▶ TO BE DONE:
Give only a count of the lines that include the string "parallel".

───── MATERIAL FOR THIS EXERCISE ─────

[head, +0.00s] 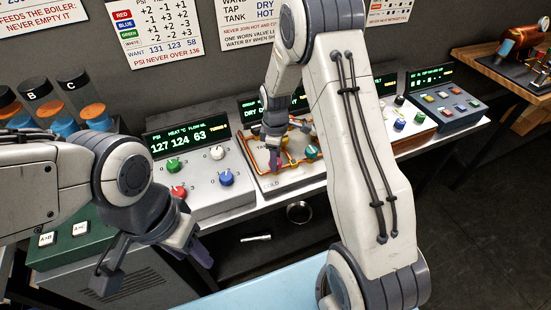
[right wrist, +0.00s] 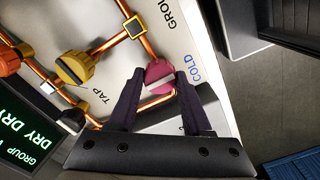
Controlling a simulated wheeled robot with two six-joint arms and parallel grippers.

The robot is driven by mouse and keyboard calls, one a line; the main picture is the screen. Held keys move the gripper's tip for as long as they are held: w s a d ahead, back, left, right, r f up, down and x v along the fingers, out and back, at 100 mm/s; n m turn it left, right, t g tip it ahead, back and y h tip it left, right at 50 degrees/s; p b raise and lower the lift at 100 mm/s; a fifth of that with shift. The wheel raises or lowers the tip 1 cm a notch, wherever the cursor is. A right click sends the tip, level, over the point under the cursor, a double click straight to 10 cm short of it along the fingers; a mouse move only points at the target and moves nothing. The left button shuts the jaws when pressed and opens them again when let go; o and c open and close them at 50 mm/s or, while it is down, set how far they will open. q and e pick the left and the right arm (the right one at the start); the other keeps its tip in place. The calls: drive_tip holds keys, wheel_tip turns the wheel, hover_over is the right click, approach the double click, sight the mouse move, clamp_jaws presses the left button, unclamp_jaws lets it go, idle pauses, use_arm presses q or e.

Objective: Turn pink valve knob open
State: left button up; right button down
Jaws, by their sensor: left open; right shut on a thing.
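The pink valve knob (right wrist: 159,71) sits on the pale panel beside the word COLD in the right wrist view, with a copper pipe reaching it. A pale bar crosses its face, lying nearly level in that view. My right gripper (right wrist: 159,76) is shut on the knob, one dark finger on either side. In the head view the right gripper (head: 284,157) is down at the valve panel (head: 287,185) and largely covers the knob.
Yellow (right wrist: 75,68) and orange (right wrist: 8,62) knobs stand near the pink one on the copper pipes. The display (right wrist: 28,130) reads DRY. A boiler box (head: 205,182) stands left of the panel.

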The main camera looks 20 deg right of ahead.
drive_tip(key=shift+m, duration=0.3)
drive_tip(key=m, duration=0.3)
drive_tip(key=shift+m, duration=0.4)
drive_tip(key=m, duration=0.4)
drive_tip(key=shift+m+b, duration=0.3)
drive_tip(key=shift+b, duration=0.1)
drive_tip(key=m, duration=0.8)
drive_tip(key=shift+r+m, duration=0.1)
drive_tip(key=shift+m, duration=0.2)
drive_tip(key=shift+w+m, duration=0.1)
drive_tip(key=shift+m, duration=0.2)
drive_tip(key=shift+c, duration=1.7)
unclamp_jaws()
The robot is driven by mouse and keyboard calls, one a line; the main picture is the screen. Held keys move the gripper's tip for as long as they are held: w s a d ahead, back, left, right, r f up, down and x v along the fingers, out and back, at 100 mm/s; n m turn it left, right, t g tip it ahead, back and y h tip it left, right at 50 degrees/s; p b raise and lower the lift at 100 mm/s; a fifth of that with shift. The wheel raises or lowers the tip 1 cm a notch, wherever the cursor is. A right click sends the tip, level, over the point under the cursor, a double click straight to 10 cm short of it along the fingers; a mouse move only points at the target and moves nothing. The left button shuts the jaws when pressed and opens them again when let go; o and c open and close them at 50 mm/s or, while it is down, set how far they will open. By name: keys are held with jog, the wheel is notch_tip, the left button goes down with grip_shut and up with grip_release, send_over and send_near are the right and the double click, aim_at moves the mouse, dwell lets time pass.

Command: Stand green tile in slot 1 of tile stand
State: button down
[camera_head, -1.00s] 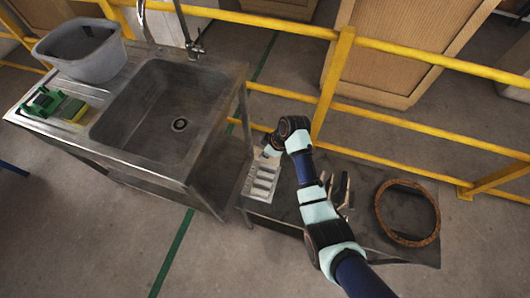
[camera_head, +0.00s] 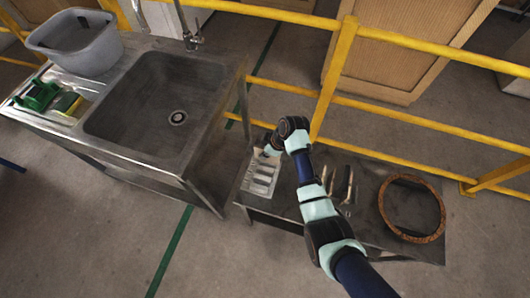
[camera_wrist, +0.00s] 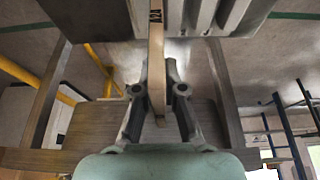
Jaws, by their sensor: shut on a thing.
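The tile stand (camera_head: 260,178) is a pale grey slotted rack at the left end of the low metal table. My gripper (camera_head: 269,151) is at its far end, partly hidden by my wrist. Grey ridged parts of the stand (camera_wrist: 232,16) show at the top, close to the tile. I cannot tell which slot the tile is at or whether it is inside one.
The low table also bears several upright metal tools (camera_head: 345,184) and a brown ring (camera_head: 411,238). A metal sink (camera_head: 160,105) stands to the left, with a grey basin (camera_head: 78,60), a green object (camera_head: 38,96) and a sponge (camera_head: 67,103). A yellow railing (camera_head: 400,116) runs behind.

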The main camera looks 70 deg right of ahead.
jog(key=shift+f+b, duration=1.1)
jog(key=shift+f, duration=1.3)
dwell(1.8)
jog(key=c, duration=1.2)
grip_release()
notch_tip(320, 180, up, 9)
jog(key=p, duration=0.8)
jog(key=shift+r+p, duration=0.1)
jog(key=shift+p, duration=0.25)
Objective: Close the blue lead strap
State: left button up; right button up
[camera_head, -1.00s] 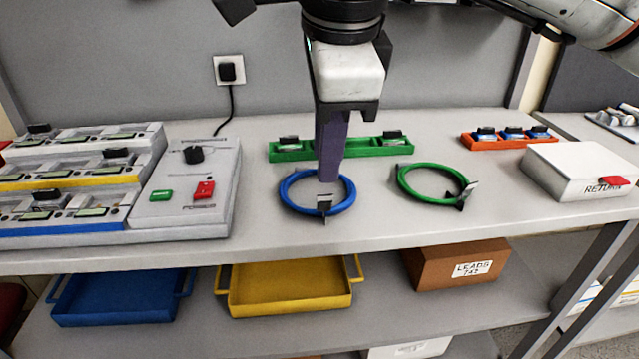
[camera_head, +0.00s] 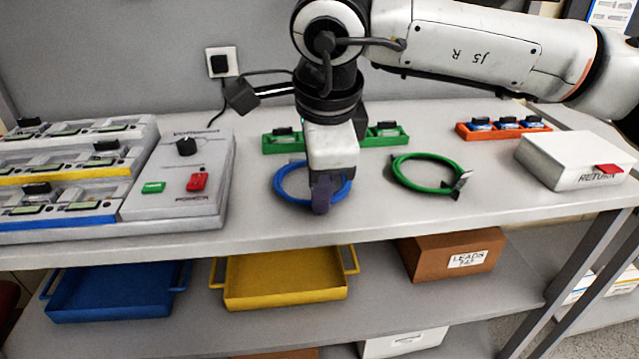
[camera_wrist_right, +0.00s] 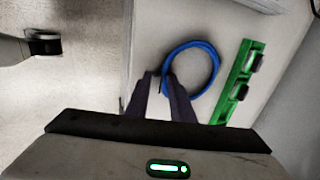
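The blue lead strap (camera_head: 281,180) lies as a ring on the bench, left of the middle of the head view. My right gripper (camera_head: 321,206) is over its near side, with purple fingers pointing down and covering the buckle area. In the right wrist view, the blue ring (camera_wrist_right: 214,62) lies just beyond the fingertips of the right gripper (camera_wrist_right: 159,77). Those fingers are apart, one on each side of the strap's near end. Whether they touch the strap or whether its clasp is fastened cannot be made out. My left gripper is not in view.
A green strap ring (camera_head: 402,180) lies right of the blue one. A green rack (camera_head: 372,141) stands behind, an orange rack (camera_head: 466,134) further right. A white return box (camera_head: 560,162) is at right. The pump rack (camera_head: 128,165) and power unit (camera_head: 208,160) stand left.

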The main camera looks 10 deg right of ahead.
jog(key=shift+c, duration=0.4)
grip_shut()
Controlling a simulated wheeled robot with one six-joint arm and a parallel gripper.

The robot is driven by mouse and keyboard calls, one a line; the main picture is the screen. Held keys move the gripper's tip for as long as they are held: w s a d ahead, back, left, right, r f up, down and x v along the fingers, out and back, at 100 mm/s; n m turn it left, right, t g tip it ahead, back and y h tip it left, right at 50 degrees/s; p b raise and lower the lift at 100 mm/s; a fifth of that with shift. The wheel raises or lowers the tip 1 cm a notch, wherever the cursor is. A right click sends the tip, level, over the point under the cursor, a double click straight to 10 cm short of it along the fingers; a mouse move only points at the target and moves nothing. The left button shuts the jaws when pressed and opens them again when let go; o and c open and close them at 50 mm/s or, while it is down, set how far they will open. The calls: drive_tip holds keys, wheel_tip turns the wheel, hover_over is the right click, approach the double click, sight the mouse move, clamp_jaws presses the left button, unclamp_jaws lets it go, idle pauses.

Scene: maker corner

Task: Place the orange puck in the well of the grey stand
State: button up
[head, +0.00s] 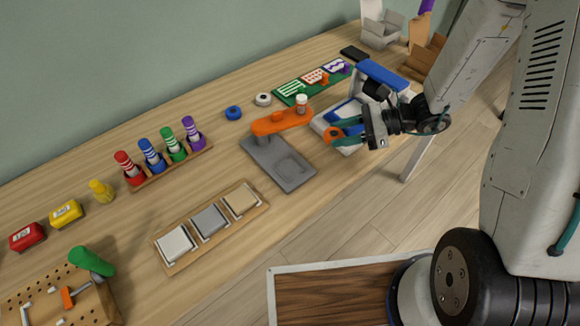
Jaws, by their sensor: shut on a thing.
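The orange puck (335,134) is at the tips of my gripper (342,137). The teal fingers are shut on it, and they hide part of it. The grey stand (259,150) lies on the table to the left of and lower than my gripper in the picture. Its round well (290,166) shows at the near right end and looks empty. An orange arm (282,121) reaches across above the far end of the stand, with a white and orange knob (301,103) at its right end. The puck is apart from the stand.
A blue and white machine (338,112) stands right behind my gripper. A wooden tray with square tiles (210,220) lies in front-left of the stand. A rack of coloured holders (170,165) and blue and white rings (233,112) are farther back. Bare table lies left of the stand.

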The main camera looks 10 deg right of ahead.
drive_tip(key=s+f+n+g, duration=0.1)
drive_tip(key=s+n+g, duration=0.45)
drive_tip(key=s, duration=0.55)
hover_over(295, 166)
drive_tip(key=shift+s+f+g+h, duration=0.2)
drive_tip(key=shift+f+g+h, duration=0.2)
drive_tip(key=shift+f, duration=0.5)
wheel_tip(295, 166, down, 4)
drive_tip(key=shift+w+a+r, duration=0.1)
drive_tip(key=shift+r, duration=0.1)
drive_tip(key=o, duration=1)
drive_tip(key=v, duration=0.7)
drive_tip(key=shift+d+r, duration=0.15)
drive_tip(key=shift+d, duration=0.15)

─────

▶ TASK ANSWER:
2